First having read the book of myths, and loaded the camera, and checked the edge of the knife-blade, I put on the body-armor of black rubber the absurd flippers the grave and awkward mask. I am having to do this not like Cousteau with his assiduous team aboard the sun-flooded schooner but here alone.
from Diving into the Wreck by Adrienne Rich
In
losing Rich, I feel like I have lost my mother. I began reading her
work when I was only 18. I dove with her into symbolic shipwrecks that
promised freedom in "a book of myths in which our names did not
appear." I heard her speaking to me when she wrote, "I know you are
reading this poem...because life is short and you too are thirsty." I
learned that "a thinking woman sleeps with monsters," but that it was
okay to think, to be angry, to experience the full range of human
emotion. My real mother warned me that men were intimidated by
intelligent women and that anger was unbecoming, but my literary mother
told me, "Responsibility to yourself means that you don't
fall for shallow and easy solutions--predigested books and ideas.... It
means that you refuse to sell your talents and aspirations short...and
this, in turn, means resisting the forces in society which say that
women should be nice, play safe...."
These
were great lessons all, but I am a slow learner. And so it was that I
made a foolish mistake when I got to meet Adrienne Rich many years ago.
I had written my undergraduate thesis on her poetry. I was ten years
out of college, completing a PhD and supposedly sort of
self-actualized. She gave a reading in Houston, Texas, and here was my
chance to meet my role model! I planned all day what I would say to her
once I got to the front of the long line to have her sign my copy of
her latest book. She was seated behind a table, reading glasses perched
on her nose. When my turn came, I stood up tall, cleared my throat,
and delivered my tiny speech: "I want you to know that you changed my
life."
At
this point she put down her pen and leveled a steady gaze over her
glasses. She looked me straight in the eyes with seriousness and
compassion. "If my words were of any use," she said quietly to me,
"That is wonderful. If anything I wrote helped you, that makes me
glad. But make no mistake. You changed your own life."
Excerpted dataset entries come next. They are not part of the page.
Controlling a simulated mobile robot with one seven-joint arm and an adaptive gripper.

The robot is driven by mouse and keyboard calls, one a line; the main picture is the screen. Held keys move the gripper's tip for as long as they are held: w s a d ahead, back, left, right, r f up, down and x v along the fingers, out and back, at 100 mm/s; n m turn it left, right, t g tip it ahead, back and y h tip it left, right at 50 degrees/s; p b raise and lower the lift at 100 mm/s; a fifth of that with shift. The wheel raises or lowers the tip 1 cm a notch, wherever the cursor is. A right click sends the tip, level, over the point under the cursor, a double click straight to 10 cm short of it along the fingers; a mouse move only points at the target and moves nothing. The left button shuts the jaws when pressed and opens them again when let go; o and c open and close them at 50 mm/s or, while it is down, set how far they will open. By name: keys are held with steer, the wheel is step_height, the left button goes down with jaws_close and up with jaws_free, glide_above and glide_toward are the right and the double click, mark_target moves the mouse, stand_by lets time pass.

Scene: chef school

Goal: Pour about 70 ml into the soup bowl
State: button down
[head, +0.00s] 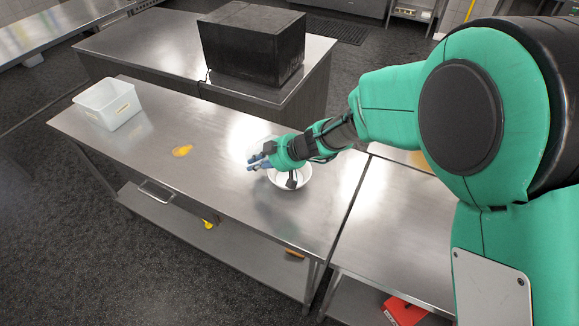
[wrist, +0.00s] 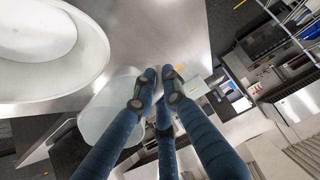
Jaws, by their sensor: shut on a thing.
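The white round soup bowl (head: 304,181) stands on the steel table, partly hidden by my wrist. In the wrist view the bowl's rim (wrist: 94,52) fills the upper left. My gripper (head: 257,162) is just above the bowl's left side, its blue fingers closed together. They also show in the wrist view (wrist: 160,88). The fingers are shut on a pale, see-through vessel (wrist: 104,112), which is faint behind my gripper in the head view (head: 259,147). The vessel looks tilted. Its contents and any stream are too faint to tell.
A white labelled bin (head: 104,106) stands at the table's far left. A flat yellow-orange thing (head: 182,150) lies left of my gripper. A black box (head: 252,42) sits on the table behind. The steel table (head: 215,190) is clear in front of the bowl.

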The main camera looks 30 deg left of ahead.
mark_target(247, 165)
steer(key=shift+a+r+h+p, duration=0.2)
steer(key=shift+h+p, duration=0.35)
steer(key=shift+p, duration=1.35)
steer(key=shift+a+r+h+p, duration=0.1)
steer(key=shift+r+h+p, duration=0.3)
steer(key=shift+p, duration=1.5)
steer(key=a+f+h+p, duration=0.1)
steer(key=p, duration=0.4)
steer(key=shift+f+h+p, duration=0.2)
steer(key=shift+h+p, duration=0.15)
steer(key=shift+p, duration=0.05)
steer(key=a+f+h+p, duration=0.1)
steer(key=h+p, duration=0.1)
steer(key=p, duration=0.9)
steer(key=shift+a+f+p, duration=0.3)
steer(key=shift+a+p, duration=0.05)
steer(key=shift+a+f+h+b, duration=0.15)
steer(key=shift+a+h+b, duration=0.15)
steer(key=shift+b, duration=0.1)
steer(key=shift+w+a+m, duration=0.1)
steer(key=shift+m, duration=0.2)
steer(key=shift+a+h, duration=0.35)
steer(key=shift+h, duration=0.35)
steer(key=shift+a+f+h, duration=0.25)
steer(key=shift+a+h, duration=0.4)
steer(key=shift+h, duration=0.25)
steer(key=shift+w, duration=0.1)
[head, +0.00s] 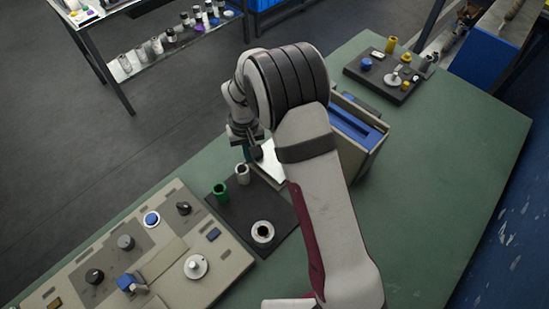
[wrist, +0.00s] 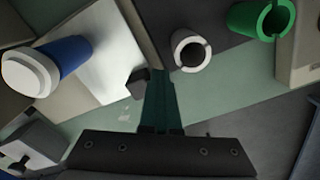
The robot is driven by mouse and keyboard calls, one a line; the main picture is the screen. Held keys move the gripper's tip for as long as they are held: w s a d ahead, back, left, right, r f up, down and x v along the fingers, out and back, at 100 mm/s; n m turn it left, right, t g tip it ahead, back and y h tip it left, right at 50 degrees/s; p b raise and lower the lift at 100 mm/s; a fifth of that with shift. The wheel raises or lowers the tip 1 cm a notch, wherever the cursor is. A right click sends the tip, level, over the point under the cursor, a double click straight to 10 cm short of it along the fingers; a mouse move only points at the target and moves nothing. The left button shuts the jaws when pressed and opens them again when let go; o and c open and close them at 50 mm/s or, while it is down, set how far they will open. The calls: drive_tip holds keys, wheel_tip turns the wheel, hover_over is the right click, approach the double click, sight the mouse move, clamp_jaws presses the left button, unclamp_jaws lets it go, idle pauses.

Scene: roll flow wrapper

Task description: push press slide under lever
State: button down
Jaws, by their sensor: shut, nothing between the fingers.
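My gripper (wrist: 158,85) is shut and empty, with its teal fingers together in the wrist view. In the head view my gripper (head: 246,155) is low beside a white plate (head: 270,164), left of a box-shaped machine (head: 372,150). A small dark block (wrist: 138,82) is just left of the fingertips, at the edge of the white plate (wrist: 100,55). A blue cylinder with a white cap (wrist: 62,58) is at the plate's left. I cannot tell which part is the press slide or the lever; my arm hides much of the machine.
A white ring-like cup (wrist: 190,50) and a green one (wrist: 262,20) stand close to the fingers. A dark mat (head: 225,212) carries them and a round white part (head: 263,232). A control panel (head: 175,245) lies front left. The green table is clear at right.

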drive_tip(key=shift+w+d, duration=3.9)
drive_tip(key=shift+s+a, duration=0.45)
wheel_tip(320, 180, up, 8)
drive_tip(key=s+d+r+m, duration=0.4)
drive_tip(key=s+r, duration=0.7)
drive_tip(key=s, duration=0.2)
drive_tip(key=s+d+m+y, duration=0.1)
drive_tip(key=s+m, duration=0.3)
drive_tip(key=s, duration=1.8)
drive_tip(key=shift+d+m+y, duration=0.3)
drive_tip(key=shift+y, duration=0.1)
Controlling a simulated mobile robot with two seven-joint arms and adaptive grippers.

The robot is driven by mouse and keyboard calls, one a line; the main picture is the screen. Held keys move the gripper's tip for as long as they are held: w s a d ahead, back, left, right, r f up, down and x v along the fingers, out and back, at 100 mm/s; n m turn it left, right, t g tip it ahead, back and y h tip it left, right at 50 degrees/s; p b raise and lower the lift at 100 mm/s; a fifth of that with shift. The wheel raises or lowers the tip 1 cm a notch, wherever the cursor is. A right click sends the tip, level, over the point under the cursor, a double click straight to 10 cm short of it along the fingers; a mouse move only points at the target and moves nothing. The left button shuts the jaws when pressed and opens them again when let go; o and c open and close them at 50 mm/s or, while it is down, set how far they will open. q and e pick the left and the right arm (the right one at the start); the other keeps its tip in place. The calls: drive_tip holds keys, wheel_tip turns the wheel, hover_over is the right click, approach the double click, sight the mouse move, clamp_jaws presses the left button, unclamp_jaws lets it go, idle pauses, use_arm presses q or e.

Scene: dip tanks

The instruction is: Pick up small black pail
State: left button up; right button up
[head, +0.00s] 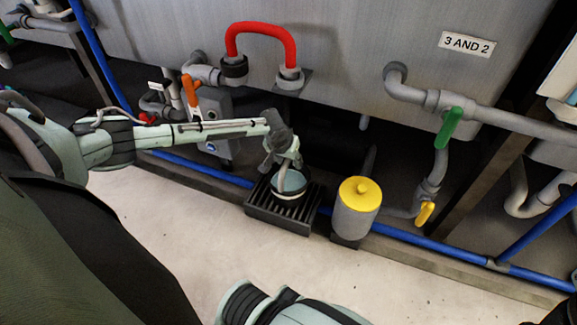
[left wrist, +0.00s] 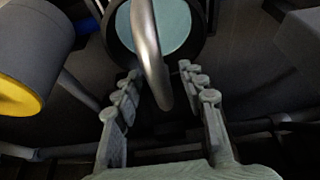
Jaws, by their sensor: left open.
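The small black pail (head: 305,193) stands on a dark slatted grate (head: 278,217) at the foot of the tank. It holds pale blue-green content, seen also in the left wrist view with the dark rim (left wrist: 201,22) around it. Its curved metal handle (left wrist: 150,50) stands up from the pail. My left gripper (head: 284,163) is just above the pail, pointing down. In the left wrist view its two fingers (left wrist: 160,82) are apart, and the handle shows in the gap between them. I cannot tell whether it touches either finger. My right gripper is not in view.
A grey cylinder with a yellow lid (head: 357,205) stands close to the right of the grate. A blue pipe (head: 420,240) runs along the floor edge. A red pipe (head: 262,30) and a green-handled valve (head: 449,127) are on the tank. The pale floor in front is clear.

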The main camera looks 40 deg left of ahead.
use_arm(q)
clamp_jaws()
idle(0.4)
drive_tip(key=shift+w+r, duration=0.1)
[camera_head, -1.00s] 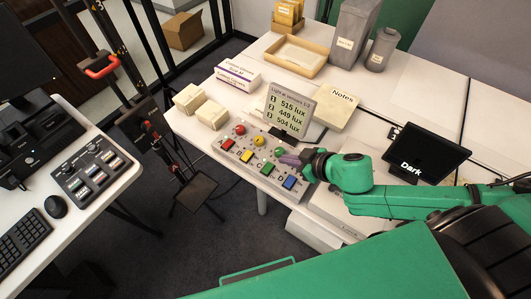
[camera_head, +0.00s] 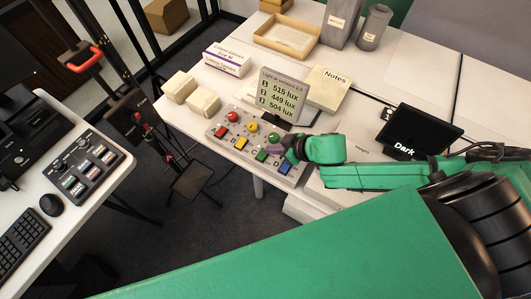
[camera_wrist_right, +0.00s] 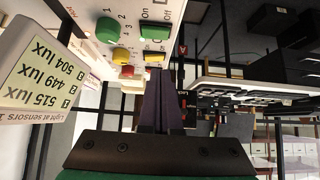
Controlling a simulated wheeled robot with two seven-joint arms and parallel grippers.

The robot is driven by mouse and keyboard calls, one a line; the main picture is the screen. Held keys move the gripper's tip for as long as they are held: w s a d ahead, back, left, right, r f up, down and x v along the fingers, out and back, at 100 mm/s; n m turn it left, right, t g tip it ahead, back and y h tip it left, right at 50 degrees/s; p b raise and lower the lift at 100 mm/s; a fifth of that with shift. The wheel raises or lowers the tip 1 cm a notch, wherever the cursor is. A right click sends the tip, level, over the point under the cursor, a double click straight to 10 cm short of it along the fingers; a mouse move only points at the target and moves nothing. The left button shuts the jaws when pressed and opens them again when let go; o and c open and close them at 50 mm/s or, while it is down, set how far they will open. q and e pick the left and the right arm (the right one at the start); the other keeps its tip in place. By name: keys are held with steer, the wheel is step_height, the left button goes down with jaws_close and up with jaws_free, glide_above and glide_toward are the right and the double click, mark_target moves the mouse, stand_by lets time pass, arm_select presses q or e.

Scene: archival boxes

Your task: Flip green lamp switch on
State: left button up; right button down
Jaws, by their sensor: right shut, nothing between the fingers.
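A grey control panel (camera_head: 217,134) on the table carries a row of round knobs and a row of coloured switches. The green switch (camera_head: 261,155) sits between the yellow and blue switches, below the green knob (camera_head: 273,138). The green switch also shows in the wrist view (camera_wrist_right: 155,31), beyond the fingertips and marked On. My right gripper (camera_head: 276,148) is shut and empty, its dark purple fingers over the panel's right part, close to the green switch. I cannot tell whether they touch it. The shut fingers show in the wrist view (camera_wrist_right: 156,72). My left gripper is out of view.
A lux display (camera_head: 283,95) stands just behind the panel. A dark tablet reading "Dark" (camera_head: 419,130) stands to the right. Cream blocks (camera_head: 190,93) and a Notes box (camera_head: 327,88) lie nearby. A second switch box (camera_head: 89,165) is on the left desk.

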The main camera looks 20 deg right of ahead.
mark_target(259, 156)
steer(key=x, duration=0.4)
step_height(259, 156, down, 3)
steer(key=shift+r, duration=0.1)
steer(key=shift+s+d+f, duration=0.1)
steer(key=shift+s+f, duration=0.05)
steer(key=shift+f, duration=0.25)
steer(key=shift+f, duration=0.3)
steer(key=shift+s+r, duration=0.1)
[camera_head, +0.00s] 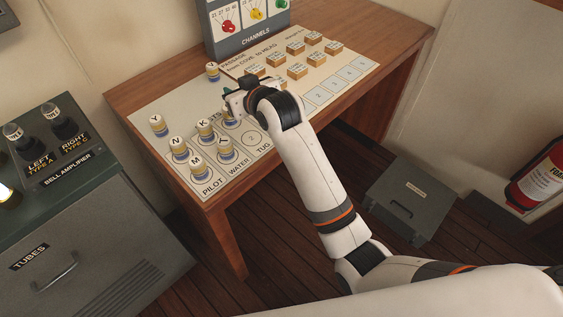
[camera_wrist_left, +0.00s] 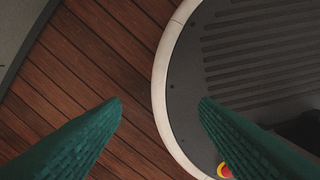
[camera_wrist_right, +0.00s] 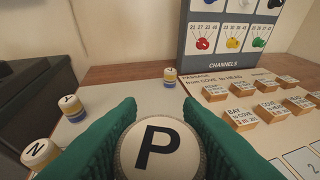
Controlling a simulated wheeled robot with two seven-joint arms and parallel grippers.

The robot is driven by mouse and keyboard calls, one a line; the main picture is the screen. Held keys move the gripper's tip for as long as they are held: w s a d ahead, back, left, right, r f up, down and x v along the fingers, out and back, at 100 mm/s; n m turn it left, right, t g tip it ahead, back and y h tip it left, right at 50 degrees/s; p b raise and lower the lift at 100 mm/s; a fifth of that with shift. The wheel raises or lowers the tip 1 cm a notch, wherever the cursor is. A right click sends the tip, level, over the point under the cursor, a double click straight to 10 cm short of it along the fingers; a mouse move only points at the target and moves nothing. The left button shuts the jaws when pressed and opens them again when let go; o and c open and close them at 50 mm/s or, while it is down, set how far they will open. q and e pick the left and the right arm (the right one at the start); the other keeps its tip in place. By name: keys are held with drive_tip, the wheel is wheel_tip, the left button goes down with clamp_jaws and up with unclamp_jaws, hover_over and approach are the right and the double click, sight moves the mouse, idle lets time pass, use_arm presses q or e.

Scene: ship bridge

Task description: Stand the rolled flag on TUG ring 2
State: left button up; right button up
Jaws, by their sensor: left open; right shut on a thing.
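My right gripper (camera_head: 230,104) is shut on a rolled flag (camera_wrist_right: 158,148), whose round white end is marked P. The flag is between the green fingers in the right wrist view; in the head view the gripper largely hides it. The gripper is over the chart board, just behind and left of TUG ring 2 (camera_head: 251,138), an empty printed circle marked 2. I cannot tell whether the flag touches the board. My left gripper (camera_wrist_left: 160,105) is open and empty above the floor; it is outside the head view.
Flags marked N (camera_head: 177,142), K (camera_head: 204,125) and M (camera_head: 196,162) stand near the rings, left of my right gripper. Y flags (camera_head: 157,121) stand farther out. Labelled wooden blocks (camera_head: 297,70) and the CHANNELS panel (camera_head: 254,40) are behind and right.

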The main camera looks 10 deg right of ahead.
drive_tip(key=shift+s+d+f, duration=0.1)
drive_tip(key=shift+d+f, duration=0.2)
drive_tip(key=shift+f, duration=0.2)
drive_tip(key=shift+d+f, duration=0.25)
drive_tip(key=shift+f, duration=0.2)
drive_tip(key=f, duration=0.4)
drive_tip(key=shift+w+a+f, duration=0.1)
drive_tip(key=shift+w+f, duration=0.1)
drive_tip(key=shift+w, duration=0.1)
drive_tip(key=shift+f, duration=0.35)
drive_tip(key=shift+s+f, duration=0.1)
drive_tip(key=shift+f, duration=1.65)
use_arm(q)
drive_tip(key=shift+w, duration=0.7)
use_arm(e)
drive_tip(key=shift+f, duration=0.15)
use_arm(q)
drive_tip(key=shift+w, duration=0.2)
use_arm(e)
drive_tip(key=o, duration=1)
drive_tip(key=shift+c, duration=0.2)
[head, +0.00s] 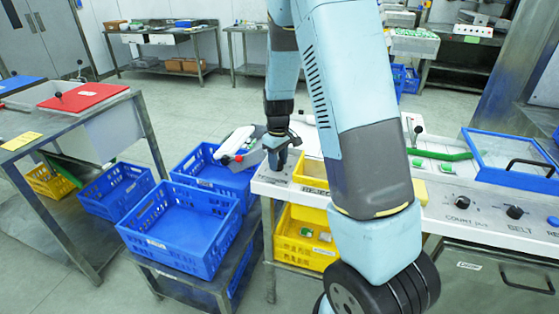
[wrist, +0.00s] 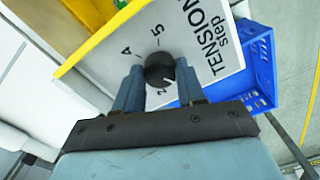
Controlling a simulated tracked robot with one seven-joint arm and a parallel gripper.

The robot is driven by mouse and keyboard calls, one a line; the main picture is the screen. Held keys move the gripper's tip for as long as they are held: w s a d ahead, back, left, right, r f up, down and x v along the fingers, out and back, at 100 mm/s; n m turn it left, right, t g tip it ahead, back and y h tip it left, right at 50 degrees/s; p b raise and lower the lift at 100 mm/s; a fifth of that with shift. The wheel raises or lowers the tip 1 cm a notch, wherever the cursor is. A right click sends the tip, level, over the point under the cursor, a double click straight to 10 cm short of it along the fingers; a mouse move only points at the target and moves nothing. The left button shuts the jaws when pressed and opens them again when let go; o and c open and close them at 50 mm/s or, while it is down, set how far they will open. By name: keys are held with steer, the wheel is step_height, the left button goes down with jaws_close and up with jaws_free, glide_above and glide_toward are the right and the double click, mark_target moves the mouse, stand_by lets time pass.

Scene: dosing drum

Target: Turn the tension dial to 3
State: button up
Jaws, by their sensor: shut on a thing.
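The tension dial (wrist: 160,70) is a small round black knob on a white panel marked "TENSION step" in the wrist view. A "5" and what looks like a "4" show above it. A white mark on the knob points down, slightly right, toward a figure partly hidden near the fingers. My gripper (wrist: 160,75) is shut on the dial, one blue-grey finger on each side. In the head view my gripper (head: 281,152) is at the left end of the white bench top (head: 300,190); the dial itself is hidden there.
Count (head: 462,200) and belt (head: 515,212) knobs stand further right on the bench. A yellow bin (head: 313,172) is close right of my gripper. Blue crates (head: 180,222) stand lower left. A blue-framed lid (head: 510,160) lies at the right. Open floor lies behind.

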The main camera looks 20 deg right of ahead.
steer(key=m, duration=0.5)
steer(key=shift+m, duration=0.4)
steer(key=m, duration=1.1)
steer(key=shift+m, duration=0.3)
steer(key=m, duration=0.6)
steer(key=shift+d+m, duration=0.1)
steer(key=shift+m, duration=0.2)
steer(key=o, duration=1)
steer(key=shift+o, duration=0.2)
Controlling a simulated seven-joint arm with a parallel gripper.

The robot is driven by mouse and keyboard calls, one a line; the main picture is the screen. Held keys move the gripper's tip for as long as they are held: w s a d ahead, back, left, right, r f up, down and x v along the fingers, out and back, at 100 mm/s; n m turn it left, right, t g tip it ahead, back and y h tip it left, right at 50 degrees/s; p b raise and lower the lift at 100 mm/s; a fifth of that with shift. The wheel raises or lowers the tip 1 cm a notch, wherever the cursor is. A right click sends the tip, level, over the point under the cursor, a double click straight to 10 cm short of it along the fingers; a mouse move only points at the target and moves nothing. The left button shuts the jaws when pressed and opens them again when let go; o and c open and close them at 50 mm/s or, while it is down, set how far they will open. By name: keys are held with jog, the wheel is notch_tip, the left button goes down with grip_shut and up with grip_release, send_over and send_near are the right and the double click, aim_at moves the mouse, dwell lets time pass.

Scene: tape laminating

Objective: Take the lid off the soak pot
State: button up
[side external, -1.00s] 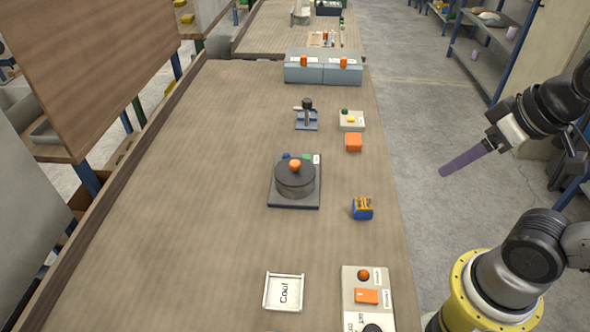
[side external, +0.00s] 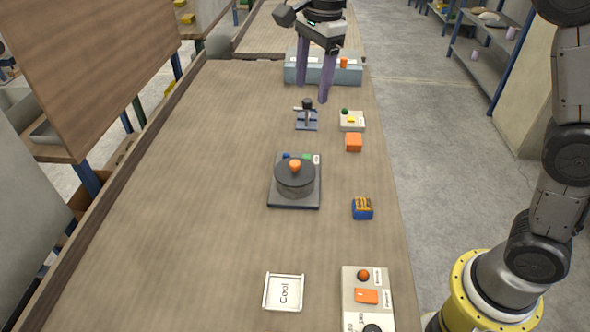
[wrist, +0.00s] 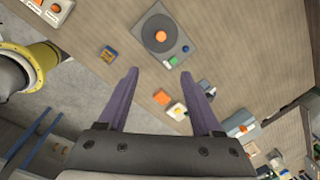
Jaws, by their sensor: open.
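The soak pot (side external: 294,188) is a dark round pot on a grey base plate (side external: 307,204) in the middle of the table. Its grey lid (side external: 283,178) sits on top with an orange knob (side external: 295,166) at the centre. In the wrist view the lid (wrist: 149,34) shows from above, with its orange knob (wrist: 160,36), beyond my fingertips. My gripper (side external: 313,100) is open and empty, high above the far part of the table, beyond the pot and apart from it. Its two purple fingers also show spread in the wrist view (wrist: 159,75).
Near the pot are a blue-yellow box (side external: 362,208), an orange block (side external: 353,142), a small button box (side external: 352,122) and a blue stand with a dark knob (side external: 307,115). Blue-grey boxes (side external: 345,75) stand farther back. A "Cool" tray (side external: 284,292) and control panel (side external: 367,296) lie at the front. The table's left side is clear.

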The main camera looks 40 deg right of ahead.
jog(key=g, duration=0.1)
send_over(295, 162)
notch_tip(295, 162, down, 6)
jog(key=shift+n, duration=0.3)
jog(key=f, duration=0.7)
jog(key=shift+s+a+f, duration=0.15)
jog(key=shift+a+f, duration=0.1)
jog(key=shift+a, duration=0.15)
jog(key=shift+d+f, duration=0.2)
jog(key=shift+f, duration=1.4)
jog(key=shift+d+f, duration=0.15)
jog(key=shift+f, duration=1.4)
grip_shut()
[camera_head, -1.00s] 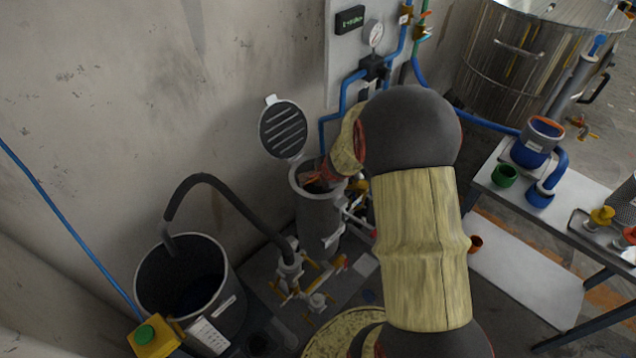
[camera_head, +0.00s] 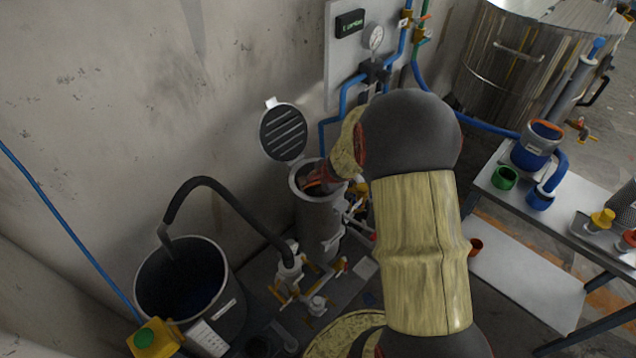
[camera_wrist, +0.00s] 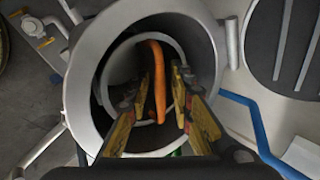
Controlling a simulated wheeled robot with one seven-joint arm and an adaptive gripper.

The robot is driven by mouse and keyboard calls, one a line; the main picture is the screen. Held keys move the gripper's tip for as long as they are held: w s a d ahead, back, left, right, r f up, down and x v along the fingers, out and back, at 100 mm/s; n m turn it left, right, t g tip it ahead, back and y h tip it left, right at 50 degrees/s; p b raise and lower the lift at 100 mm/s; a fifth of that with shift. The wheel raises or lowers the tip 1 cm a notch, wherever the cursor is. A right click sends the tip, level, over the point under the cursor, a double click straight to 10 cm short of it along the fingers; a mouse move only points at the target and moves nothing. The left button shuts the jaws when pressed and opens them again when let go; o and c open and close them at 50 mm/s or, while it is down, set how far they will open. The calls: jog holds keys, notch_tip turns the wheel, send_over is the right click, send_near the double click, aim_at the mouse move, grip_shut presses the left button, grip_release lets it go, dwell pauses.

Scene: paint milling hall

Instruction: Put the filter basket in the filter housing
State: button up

Open palm. Slap forehead against.
How
could I have missed the biggest lesson of all? There I was 28 and
righteous, and once again I had handed all of my power away. Rich
kindly reminded me that moments of change were my own, that I, of all
people, had somehow managed to orchestrate them. I was responsible for
my own life, even the good parts. It blew me away.
It still does.
Years
later, expecting our second baby, my husband and I agreed to name the
child after Rich--either Adrienne or Adrian. Last night, I told that
child, now 12 years old, that his namesake passed away. Adrian hugged
me a little more tightly than usual and said, "Sorry, Mom," and then ran
outside to play in the spring twilight. His bare feet slid through the
grass as our dog chased him. Another moment of change. Another poem.